## Instructions to follow
Only the lines from the start up to and including the line containing "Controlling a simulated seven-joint" should be repeated, word for word.
##### Records to use
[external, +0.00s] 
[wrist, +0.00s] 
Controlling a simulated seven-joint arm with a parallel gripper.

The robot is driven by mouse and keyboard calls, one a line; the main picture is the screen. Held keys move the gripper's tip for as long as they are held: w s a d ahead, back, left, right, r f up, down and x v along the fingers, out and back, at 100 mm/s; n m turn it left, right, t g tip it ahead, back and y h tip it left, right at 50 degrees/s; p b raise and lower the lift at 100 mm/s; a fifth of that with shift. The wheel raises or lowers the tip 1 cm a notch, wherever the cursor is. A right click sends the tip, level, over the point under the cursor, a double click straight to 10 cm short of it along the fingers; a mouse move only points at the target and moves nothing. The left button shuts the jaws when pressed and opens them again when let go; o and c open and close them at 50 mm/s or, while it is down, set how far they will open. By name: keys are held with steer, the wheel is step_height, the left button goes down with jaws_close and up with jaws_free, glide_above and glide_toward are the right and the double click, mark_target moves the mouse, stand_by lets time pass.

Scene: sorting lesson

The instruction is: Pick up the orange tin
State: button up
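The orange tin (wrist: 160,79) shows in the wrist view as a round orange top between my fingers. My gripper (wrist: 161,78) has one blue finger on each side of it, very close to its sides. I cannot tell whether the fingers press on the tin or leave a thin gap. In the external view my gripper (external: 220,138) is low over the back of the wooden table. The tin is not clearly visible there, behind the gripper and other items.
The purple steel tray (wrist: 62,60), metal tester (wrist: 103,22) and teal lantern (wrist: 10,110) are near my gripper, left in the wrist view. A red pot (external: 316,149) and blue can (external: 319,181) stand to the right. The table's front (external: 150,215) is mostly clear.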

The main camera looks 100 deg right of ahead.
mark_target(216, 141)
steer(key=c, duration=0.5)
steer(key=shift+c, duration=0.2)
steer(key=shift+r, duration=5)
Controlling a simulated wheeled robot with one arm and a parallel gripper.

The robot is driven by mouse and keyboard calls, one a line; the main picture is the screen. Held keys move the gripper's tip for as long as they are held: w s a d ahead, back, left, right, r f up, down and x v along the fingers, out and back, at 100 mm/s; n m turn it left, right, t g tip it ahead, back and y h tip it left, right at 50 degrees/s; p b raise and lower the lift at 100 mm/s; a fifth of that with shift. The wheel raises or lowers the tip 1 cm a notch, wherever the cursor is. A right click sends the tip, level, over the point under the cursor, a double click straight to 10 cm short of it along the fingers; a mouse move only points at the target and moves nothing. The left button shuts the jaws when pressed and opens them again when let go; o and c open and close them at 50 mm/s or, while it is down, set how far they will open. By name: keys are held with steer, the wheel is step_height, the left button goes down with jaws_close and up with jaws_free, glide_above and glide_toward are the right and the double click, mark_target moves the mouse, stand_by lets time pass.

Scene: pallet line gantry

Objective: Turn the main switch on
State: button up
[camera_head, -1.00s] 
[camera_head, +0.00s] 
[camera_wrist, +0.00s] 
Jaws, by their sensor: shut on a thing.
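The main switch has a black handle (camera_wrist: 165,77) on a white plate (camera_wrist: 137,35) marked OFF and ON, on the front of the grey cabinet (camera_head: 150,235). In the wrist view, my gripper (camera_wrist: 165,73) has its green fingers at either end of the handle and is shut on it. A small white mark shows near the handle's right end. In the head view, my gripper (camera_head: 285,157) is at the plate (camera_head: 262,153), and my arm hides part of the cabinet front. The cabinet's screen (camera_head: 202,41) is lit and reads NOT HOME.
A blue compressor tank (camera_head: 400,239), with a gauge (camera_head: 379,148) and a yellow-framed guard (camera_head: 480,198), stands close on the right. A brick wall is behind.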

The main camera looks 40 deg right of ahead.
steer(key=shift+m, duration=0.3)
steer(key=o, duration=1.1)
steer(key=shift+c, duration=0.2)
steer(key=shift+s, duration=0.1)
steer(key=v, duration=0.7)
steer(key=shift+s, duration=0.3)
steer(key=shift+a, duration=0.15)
##########
## Exercise answer
[external, +0.00s] 
[wrist, +0.00s] 
Controlling a simulated seven-joint arm with a parallel gripper.

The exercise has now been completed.